I’m Anglican/Episcopalian. Trust me; it’s relevant to this blog entry.
Ever since I’d gotten confirmed at eleven years old, I could count on one hand the number of light bulb moments I’ve had in while sitting in Mass. Last week, people, I had one of those moments.
The sermon was entitled “Are We There Yet?” Now anyone who’s either been a kid or driven kids on long trips is ultimately familiar with that question… the excitement, the impatience, the urgency with which one awaits getting to the end of one’s journey wrapped up in those four little words. In this instance, the priest went on to extrapolate this question into our lives, how we spend an interminable amount of time waiting. I immediately thought about waiting for my mainstream book deal.
But back to Father David and his sermon... He said that the one constant that gets you through the wait is your faith that you will get to the end of the journey, get “there.” He said – get this – that some people have such strong faith that they don’t even ask the question anymore, that their belief on its own is enough to get them “there.” As a matter of fact, even asking the question – Are we there yet? – connotes a lack of faith in itself. My mind was officially blown.

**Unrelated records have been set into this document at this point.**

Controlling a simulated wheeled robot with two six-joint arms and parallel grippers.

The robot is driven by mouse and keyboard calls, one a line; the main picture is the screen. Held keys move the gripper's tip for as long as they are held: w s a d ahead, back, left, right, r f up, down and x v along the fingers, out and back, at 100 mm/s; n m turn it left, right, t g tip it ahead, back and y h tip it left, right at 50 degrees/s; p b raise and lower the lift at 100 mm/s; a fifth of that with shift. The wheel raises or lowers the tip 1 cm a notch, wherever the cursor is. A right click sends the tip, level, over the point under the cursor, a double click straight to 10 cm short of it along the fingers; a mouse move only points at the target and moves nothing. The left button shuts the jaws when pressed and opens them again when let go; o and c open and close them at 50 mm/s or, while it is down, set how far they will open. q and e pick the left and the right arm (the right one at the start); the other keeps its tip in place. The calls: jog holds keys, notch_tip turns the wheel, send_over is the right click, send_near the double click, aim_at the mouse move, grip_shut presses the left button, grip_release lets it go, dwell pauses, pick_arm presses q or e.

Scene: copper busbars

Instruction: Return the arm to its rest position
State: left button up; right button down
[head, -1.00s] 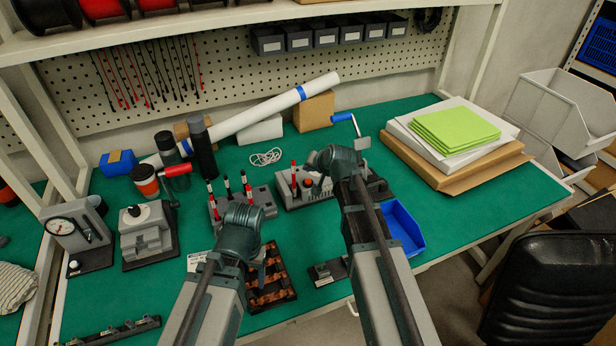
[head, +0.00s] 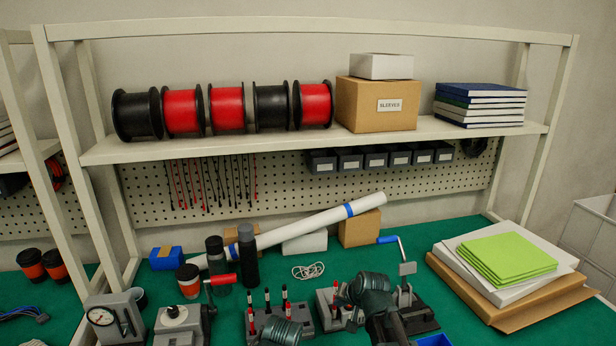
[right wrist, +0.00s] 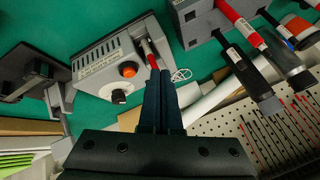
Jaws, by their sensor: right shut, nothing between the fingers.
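My right arm (head: 378,305) comes up from the bottom edge in the head view, right of centre, over the green bench. Its wrist hides its gripper there. In the right wrist view, the two dark fingers of my right gripper (right wrist: 163,88) are together and empty. They point toward a grey control box (right wrist: 115,60) with an orange button and a black knob. I cannot tell whether they touch it. The top of my left arm (head: 281,332) shows at the bottom edge in the head view, and its gripper is not seen.
A grey block with red and black tools (head: 275,310) stands beside both wrists. A crank press (head: 405,285) stands close right of my right wrist. Green sheets (head: 508,257) lie stacked at right. A shelf (head: 330,140) hangs above.

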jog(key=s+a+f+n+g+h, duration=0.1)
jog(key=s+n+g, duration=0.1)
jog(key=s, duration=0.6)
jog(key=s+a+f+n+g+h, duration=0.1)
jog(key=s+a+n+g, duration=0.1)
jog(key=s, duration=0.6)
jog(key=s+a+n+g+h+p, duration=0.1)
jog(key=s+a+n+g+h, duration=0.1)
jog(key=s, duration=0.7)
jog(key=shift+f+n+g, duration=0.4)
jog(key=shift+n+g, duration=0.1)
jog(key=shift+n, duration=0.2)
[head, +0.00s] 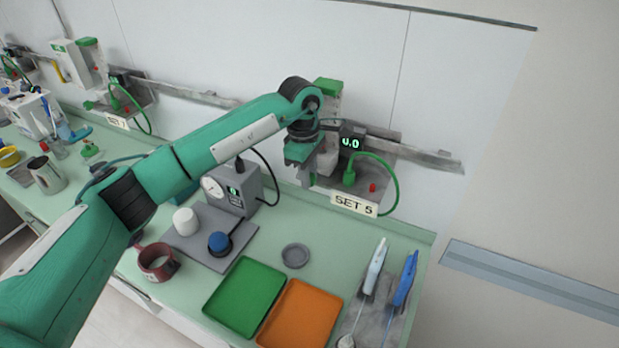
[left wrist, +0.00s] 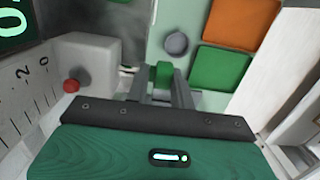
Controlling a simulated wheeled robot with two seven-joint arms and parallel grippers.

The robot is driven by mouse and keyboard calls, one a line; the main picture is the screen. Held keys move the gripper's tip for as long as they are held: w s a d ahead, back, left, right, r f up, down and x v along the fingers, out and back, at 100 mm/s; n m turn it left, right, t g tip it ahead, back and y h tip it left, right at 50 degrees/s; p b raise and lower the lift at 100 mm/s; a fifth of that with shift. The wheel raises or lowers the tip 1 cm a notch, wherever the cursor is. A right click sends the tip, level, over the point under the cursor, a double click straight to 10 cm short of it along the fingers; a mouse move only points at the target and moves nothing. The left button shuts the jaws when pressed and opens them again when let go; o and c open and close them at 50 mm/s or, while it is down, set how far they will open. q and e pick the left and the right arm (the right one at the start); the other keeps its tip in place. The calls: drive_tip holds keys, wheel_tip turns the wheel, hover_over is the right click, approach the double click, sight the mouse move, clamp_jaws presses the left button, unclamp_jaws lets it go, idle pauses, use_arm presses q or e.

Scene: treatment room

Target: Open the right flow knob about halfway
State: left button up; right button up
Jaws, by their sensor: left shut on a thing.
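The right flowmeter stands on the wall rail above the sign "SET 5" (head: 354,203). Its black display (head: 351,142) reads 0.0 in green. My left gripper (head: 312,178) is at the front of this unit, below its green top. In the left wrist view my left gripper (left wrist: 161,88) is shut on a green piece, which looks like the flow knob (left wrist: 161,72). Most of the knob is hidden by the fingers, and its turn angle cannot be told. The flowmeter scale (left wrist: 22,105) and part of the display (left wrist: 14,22) show at left. My right gripper is out of view.
A green hose (head: 391,178) and a red button (head: 372,187) sit right of the gripper. Below are a grey device (head: 234,188), a green tray (head: 245,297), an orange tray (head: 301,315) and a small grey dish (head: 295,255). Another flowmeter (head: 75,66) is far left.

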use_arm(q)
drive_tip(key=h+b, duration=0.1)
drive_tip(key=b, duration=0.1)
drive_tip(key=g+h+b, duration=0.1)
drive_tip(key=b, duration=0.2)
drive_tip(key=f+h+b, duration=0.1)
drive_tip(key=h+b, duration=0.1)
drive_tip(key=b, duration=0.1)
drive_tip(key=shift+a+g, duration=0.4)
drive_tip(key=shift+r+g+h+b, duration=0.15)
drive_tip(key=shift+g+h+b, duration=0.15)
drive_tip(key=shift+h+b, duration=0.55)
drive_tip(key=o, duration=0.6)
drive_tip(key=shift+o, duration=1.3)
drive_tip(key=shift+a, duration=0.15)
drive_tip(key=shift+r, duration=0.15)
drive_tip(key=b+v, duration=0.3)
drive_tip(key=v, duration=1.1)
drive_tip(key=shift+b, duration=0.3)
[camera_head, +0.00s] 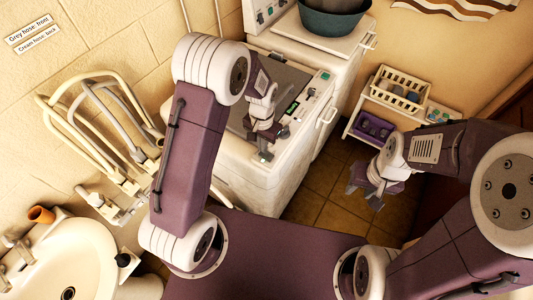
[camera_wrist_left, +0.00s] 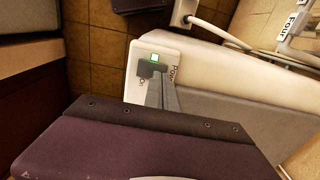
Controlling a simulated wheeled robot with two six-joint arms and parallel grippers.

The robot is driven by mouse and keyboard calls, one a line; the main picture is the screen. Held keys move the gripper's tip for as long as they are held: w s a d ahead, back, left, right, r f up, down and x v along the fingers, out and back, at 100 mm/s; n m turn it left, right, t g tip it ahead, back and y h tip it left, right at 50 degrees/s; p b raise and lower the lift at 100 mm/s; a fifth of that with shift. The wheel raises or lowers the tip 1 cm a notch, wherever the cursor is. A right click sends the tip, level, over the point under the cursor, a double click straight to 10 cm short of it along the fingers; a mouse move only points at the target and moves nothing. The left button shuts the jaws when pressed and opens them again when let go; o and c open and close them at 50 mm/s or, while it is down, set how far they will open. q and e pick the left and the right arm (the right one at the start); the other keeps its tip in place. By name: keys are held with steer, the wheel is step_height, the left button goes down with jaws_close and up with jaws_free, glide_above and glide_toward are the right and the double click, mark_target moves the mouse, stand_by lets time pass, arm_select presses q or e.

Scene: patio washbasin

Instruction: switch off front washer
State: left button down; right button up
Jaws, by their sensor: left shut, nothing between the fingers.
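The front washer (camera_head: 235,165) is a white machine with a dark grey lid and a panel with a lit green display (camera_head: 292,108) on its right side. My left gripper (camera_head: 264,150) is shut and empty, at the washer's near corner. In the left wrist view its fingertips (camera_wrist_left: 153,72) are just beside a small switch with a green-lit edge (camera_wrist_left: 154,57). Whether the fingertips touch the switch I cannot tell. My right gripper (camera_head: 365,197) is open and empty, over the floor at the right.
A second white machine behind bears a dark tub (camera_head: 333,18). Grey and cream hoses (camera_head: 100,115) run to wall taps on the left; a wall label (camera_head: 30,32) reads "Grey hose: front", "Cream hose: back". A washbasin (camera_head: 65,260) is at lower left. A shelf with baskets (camera_head: 398,92) stands right.

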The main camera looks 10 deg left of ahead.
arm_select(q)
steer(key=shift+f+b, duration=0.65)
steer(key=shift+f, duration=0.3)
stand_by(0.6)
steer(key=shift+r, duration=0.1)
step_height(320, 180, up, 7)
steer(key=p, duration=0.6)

Upon reflection, I extrapolated this question – Are we there yet? – to my writing career, which I have been actively pursuing for almost a decade now, sacrificing relationships with friends, family, lovers, and potential life partners. On this writing journey, I’ve been forced to change my concept of “there” quite a few times. “There” used to mean getting the book deal. Then it meant making my existence mean something by sharing stories that resonate with others, to commune with my fellow human beings, if you will. Kind of like the literary equivalent of buying the world a Coke and keeping it company. After years of being Clark Kent in the workplace and Superman in front of the computer at home, for me, “there” has evolved to mean doing what sustains me – which would necessitate me being a full time writer. By this present measure of “there,” I most definitely am not there yet.
And, unlike my fellow Anglican/Episcopalians with whom I shared a pew that Sunday, my faith has been shaken by recent developments. Rejections of a manuscript that I’d written with so much love have rained down on me in torrents. My agent and I have recently parted ways. I remain in limbo, cleaving to nothing special as I ride the train with the other nameless, faceless people with magnetized tags on lanyards around our necks, going off to till someone else’s field.
Unlike the faithful, I keep asking the question. I feel compelled to ask the question. Because I can never, will never accept that, in my presence circumstance, the answer to the question – Are we there yet? – is yes, you are.